The family reunification law could endanger the new Israeli government coalition.
Israeli soldiers stand ready to prevent the progress of a symbolic wedding party toward the Israeli-constructed controversial separation barrier close to the Israeli-manned checkpoint of Hezma in the Israeli-occupied West Bank, between Jerusalem and the Palestinian city of Ramallah on March 9, 2013.

In the midst of Israel's reoccupation of the West Bank in 2002, an often repeated lie became the basis of a racist Israeli law. The fabrication was that Palestinian men from the West Bank marry Israeli Arab women for the sole reason of having an opportunity to enter Israel and carry out acts of terror.

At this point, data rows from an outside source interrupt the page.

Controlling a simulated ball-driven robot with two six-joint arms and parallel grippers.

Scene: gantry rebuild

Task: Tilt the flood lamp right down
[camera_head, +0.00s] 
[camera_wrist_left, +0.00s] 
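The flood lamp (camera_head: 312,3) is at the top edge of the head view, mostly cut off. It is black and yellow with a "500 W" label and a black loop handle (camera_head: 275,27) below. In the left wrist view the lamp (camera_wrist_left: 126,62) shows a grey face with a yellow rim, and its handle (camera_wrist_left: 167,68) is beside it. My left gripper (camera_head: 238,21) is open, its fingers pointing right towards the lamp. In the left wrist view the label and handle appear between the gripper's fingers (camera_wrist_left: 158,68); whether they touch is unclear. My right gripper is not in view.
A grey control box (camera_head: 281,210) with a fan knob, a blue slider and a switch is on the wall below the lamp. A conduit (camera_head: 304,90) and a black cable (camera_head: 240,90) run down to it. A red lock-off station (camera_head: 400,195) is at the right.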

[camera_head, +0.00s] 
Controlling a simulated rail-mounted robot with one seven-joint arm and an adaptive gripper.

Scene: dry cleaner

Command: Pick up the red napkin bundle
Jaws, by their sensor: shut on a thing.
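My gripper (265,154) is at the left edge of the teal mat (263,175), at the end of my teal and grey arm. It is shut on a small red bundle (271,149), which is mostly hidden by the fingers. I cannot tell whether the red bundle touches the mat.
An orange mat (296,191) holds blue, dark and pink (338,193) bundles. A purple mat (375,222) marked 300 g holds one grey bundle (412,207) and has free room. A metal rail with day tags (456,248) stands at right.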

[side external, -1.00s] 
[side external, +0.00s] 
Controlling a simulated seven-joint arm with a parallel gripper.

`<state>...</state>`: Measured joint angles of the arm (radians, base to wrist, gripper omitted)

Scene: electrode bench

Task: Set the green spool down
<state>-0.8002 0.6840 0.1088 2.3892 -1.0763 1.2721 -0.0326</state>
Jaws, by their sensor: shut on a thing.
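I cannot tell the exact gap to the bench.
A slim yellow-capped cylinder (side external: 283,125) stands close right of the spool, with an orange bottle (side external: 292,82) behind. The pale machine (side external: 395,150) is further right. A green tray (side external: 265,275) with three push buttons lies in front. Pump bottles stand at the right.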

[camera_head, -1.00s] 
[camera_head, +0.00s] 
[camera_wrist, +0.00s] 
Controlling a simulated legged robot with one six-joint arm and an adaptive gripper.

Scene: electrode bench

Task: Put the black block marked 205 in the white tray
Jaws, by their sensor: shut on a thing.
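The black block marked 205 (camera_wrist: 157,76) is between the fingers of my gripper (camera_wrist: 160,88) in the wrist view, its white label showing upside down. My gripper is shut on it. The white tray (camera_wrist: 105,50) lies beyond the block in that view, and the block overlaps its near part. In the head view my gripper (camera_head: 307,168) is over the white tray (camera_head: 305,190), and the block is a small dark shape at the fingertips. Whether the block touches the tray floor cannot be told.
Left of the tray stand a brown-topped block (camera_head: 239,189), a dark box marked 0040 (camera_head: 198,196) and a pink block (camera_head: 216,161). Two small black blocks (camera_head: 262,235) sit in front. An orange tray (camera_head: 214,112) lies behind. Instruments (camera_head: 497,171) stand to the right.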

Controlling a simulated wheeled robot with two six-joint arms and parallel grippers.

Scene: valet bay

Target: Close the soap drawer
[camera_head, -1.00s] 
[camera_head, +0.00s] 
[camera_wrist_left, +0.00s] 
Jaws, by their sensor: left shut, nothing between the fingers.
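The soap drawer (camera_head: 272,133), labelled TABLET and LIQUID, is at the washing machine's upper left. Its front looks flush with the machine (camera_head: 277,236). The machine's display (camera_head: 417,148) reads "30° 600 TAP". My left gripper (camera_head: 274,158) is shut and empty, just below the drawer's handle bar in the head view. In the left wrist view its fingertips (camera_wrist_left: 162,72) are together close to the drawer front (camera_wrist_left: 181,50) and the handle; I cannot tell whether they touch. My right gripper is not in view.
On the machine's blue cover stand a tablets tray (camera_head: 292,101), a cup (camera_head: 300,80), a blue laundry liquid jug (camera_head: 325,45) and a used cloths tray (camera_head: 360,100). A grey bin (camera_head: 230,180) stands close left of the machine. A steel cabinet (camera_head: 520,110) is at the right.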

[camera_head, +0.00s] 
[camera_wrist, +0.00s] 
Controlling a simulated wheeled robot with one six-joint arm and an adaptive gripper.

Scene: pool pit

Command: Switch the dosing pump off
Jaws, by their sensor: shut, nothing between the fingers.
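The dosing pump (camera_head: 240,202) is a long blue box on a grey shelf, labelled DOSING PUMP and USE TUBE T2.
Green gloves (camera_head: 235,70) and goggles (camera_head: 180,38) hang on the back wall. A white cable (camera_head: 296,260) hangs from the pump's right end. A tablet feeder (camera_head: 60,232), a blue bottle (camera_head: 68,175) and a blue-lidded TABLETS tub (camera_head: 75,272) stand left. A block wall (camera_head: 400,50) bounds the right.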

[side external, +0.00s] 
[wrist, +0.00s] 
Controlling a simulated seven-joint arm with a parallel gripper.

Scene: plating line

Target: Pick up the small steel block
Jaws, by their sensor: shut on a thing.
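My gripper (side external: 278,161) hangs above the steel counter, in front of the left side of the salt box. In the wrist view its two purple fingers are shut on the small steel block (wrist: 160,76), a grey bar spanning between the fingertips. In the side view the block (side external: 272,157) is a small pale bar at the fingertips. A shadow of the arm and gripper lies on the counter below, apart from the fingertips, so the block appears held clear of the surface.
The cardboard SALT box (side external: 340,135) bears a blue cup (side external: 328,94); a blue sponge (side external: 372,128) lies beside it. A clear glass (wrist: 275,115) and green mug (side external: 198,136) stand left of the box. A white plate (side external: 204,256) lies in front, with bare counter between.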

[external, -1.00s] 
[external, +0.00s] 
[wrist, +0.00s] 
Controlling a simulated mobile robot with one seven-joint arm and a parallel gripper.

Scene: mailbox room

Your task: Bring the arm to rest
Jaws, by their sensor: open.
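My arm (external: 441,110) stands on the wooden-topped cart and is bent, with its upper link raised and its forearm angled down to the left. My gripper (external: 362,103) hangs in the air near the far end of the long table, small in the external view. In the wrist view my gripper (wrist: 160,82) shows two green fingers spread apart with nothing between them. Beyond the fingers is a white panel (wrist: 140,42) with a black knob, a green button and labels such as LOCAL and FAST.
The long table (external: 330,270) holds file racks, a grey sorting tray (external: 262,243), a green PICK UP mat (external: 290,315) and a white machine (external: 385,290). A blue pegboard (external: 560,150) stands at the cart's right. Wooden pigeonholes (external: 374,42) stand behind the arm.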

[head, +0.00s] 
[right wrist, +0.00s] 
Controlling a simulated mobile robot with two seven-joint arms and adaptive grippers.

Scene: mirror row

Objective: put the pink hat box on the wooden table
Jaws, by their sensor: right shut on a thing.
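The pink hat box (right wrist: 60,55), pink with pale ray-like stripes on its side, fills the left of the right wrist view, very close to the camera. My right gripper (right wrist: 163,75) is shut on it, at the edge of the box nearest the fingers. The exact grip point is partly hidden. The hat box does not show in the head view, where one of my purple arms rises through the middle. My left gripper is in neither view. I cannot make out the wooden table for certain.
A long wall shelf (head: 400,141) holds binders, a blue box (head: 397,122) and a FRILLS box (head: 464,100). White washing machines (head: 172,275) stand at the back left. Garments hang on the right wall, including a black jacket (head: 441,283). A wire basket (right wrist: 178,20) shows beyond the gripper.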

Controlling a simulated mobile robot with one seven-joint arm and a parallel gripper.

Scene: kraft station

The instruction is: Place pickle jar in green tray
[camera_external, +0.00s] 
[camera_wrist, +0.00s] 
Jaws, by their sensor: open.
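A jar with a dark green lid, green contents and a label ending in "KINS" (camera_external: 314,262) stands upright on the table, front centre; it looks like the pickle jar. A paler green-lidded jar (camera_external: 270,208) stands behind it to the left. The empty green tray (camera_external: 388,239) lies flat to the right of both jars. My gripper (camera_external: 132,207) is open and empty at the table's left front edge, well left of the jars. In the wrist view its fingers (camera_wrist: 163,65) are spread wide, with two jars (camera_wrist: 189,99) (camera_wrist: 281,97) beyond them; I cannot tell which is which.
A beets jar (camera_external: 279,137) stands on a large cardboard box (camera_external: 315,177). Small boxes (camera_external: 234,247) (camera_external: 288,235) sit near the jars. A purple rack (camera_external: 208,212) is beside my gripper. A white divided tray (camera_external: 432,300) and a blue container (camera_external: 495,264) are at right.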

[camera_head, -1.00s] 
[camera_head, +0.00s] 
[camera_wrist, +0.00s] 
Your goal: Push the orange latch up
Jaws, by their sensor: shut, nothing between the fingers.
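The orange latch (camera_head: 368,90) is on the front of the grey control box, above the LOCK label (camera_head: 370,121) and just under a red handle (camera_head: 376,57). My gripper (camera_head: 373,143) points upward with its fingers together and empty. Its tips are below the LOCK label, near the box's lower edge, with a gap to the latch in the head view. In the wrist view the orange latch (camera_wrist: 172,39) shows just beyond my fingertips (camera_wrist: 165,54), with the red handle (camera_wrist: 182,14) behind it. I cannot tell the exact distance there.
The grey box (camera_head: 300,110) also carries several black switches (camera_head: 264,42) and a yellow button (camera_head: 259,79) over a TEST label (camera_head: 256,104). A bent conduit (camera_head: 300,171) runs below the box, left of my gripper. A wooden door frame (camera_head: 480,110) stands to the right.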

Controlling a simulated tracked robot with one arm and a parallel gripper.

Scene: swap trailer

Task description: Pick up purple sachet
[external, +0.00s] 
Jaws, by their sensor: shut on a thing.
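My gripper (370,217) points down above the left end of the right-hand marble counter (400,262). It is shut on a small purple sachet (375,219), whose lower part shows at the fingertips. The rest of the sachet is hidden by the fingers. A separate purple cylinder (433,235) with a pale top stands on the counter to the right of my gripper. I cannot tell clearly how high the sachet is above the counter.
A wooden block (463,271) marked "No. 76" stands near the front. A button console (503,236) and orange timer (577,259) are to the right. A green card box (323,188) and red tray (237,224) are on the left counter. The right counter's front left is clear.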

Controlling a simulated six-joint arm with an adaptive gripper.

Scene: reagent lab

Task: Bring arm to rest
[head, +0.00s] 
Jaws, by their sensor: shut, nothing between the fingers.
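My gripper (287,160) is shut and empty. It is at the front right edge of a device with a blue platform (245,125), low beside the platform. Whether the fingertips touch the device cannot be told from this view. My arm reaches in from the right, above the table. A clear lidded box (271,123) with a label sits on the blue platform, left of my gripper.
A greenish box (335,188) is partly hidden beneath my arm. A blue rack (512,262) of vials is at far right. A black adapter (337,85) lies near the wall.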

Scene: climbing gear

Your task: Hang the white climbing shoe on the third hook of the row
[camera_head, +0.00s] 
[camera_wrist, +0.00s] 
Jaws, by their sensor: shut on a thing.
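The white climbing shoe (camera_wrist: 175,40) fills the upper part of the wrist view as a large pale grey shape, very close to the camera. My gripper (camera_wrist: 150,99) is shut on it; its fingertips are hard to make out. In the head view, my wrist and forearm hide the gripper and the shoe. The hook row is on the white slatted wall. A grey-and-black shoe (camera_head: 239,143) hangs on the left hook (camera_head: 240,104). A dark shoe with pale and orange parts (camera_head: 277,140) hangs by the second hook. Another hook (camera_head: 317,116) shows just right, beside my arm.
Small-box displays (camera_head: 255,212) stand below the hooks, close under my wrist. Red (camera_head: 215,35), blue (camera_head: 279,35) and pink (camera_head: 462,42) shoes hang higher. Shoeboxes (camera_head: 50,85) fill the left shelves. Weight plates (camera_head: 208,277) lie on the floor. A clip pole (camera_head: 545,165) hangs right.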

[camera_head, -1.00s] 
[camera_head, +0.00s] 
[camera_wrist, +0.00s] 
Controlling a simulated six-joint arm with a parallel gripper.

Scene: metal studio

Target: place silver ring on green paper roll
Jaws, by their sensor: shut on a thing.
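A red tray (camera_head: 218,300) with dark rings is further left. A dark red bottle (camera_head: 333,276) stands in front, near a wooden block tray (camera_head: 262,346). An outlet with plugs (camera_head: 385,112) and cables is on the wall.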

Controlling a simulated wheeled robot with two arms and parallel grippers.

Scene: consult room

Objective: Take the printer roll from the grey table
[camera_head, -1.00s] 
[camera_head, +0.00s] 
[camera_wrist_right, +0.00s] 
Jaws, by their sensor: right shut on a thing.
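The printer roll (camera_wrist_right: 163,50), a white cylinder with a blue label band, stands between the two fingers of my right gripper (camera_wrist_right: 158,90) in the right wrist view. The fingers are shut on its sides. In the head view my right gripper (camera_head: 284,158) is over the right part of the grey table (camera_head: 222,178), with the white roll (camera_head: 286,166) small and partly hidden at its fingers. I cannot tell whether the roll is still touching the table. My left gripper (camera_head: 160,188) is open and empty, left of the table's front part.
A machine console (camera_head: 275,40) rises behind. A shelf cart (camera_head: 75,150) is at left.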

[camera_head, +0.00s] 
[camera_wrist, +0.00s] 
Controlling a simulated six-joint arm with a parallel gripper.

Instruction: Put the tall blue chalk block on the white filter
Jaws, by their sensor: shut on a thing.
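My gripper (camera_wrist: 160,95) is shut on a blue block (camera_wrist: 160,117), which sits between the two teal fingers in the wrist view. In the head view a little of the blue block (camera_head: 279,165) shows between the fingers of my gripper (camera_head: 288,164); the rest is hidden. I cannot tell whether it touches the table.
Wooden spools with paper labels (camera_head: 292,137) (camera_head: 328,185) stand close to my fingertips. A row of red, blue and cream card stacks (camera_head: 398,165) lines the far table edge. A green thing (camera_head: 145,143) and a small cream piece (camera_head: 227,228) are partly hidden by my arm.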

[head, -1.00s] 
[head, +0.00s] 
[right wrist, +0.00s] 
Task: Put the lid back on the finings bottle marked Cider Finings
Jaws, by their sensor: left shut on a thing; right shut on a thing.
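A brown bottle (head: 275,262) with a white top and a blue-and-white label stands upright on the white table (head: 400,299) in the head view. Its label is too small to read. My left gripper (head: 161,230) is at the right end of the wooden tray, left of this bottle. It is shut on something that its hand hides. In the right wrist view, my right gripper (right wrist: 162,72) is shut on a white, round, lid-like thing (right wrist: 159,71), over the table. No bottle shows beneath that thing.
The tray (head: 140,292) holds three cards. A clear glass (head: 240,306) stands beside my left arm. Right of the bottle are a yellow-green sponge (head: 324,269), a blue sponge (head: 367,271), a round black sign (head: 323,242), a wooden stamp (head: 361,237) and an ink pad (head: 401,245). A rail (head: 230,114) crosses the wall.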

No proof was ever presented showing this absurd claim, yet in 2003 the "Citizenship and Entry into Israel Law" passed, barring West Bank and Gaza residents from the automatic Israeli citizenship typically granted to those who marry Israelis. Palestinians and some Israelis have consistently argued that the law is a naked attempt to lower the number of Israeli citizens of Arab origin. What has been less discussed is that this law has affected Palestinians from Jerusalem who are Israeli residents, and it is seen by Palestinians as an attempt to lessen the number of Arabs who live in a city Israeli Jews consider their united and eternal capital.